### What the task asks
Below are some records. Copy every line in them that holds "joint".

= = =

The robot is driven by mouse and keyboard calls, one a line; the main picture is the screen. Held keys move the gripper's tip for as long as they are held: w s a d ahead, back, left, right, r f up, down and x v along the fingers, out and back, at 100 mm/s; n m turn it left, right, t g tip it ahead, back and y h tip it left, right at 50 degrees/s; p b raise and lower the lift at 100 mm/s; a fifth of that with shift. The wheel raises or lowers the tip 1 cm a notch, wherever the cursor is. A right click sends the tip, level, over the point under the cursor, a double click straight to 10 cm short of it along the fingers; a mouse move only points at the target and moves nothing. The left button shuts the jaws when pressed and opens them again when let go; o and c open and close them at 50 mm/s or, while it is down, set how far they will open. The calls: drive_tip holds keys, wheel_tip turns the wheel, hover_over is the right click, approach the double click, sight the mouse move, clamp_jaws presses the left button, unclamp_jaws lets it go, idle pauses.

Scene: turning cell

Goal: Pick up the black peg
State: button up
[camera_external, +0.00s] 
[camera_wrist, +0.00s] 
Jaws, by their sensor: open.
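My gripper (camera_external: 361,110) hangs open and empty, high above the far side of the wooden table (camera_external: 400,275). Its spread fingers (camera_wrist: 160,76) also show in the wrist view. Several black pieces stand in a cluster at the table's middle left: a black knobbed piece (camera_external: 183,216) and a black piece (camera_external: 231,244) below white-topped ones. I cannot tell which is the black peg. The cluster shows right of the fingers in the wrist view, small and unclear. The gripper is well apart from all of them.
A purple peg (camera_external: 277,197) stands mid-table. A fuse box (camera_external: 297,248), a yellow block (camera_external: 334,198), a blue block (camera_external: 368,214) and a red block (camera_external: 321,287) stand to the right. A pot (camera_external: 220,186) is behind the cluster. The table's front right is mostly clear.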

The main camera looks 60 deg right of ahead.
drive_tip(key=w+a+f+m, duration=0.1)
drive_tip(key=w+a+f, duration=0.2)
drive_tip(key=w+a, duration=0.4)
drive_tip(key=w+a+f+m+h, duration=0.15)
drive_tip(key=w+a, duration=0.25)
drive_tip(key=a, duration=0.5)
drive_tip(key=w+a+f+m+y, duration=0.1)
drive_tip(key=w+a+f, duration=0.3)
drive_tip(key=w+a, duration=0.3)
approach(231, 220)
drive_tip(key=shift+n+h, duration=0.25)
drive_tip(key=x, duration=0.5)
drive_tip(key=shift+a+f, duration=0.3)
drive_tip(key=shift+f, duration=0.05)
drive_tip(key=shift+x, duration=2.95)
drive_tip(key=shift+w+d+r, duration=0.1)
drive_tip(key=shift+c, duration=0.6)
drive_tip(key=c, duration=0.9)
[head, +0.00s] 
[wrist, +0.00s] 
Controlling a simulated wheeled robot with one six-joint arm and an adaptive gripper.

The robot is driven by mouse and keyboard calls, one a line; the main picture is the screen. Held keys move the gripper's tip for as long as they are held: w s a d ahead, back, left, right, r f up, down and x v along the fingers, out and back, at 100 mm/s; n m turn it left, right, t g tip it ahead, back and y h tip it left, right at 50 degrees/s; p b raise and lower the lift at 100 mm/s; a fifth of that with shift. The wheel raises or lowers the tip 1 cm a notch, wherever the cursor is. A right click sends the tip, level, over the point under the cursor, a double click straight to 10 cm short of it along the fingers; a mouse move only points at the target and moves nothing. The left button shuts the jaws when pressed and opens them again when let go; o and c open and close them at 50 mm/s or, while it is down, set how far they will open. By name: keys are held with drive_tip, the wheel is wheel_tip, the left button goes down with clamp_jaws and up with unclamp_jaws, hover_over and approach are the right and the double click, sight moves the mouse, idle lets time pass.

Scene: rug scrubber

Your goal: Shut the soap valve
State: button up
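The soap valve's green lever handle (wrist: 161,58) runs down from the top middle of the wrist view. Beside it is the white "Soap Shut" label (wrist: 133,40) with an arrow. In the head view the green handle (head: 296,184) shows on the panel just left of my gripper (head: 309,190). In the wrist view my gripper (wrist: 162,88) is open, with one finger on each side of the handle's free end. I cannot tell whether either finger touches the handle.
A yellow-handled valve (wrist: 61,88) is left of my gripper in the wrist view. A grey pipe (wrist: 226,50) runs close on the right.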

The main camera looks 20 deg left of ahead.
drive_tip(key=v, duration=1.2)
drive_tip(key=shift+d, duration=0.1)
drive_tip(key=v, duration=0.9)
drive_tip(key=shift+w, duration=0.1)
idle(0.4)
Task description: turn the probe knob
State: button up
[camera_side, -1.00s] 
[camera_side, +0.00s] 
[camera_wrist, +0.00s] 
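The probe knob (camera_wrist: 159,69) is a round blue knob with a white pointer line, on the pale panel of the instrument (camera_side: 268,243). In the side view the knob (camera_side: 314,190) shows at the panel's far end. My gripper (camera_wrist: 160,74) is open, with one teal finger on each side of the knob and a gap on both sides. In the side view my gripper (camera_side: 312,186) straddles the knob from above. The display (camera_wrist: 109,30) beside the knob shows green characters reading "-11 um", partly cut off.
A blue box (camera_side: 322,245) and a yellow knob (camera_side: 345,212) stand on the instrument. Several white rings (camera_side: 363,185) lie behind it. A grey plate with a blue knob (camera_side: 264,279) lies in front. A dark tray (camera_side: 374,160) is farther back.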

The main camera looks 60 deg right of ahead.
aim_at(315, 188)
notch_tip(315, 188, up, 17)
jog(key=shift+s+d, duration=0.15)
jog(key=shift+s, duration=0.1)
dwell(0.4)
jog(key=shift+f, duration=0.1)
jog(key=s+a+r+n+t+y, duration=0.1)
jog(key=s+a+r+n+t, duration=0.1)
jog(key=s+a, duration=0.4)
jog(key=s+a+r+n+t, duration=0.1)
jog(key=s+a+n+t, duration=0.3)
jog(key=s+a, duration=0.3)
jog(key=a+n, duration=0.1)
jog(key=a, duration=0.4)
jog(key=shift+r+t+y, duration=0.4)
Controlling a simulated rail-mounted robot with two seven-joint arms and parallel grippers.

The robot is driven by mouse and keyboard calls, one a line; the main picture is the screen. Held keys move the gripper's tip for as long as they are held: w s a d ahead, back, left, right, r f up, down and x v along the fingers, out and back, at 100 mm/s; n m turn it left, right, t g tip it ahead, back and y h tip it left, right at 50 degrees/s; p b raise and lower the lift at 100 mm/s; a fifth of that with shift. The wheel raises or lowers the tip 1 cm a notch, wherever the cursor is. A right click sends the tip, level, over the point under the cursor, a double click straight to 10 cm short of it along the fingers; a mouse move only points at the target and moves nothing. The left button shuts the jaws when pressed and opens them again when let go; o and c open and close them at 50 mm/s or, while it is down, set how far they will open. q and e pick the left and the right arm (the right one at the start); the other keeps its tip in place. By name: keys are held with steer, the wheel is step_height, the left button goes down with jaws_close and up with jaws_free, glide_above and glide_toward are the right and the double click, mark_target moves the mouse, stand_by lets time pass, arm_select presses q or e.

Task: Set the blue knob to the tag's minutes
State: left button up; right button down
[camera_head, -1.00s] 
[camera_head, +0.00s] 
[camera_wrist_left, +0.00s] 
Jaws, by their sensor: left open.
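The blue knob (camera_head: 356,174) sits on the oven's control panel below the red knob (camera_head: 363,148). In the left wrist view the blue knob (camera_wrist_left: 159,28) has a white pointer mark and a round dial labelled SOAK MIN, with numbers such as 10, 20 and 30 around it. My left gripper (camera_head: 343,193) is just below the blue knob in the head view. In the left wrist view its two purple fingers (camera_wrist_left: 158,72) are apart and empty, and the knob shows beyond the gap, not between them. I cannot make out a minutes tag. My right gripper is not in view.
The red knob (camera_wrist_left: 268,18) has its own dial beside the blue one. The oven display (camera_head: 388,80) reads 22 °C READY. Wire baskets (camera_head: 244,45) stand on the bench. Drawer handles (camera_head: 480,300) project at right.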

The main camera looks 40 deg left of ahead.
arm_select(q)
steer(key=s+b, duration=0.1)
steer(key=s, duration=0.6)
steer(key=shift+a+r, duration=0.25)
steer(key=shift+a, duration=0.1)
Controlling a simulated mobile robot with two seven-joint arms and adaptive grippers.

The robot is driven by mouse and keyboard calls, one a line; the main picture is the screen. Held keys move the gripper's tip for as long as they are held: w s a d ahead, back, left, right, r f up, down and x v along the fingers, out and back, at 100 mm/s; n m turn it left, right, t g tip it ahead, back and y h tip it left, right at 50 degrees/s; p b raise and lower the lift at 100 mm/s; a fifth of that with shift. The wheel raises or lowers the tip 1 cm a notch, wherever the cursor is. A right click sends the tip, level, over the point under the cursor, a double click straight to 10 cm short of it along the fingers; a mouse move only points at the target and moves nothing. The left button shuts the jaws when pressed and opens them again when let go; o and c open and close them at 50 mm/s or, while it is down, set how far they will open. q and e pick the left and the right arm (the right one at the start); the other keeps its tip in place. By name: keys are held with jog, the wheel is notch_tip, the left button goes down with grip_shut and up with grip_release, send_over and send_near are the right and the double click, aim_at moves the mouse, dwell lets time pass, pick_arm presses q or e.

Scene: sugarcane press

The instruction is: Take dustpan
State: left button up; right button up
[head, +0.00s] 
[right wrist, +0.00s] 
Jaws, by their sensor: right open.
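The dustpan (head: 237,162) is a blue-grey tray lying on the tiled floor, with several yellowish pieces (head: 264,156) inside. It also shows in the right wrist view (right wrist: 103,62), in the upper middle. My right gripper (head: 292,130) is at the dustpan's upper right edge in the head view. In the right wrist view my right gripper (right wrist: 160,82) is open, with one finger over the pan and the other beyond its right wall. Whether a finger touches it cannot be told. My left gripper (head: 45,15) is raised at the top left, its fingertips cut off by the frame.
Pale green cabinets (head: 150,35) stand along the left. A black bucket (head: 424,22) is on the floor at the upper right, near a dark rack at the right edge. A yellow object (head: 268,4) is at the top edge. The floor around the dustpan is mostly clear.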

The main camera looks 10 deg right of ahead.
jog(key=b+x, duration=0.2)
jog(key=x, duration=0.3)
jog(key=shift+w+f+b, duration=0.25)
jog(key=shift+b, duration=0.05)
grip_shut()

= = =

### Full output
Controlling a simulated wheeled robot with one six-joint arm and an adaptive gripper.
Controlling a simulated rail-mounted robot with two seven-joint arms and parallel grippers.
Controlling a simulated mobile robot with two seven-joint arms and adaptive grippers.

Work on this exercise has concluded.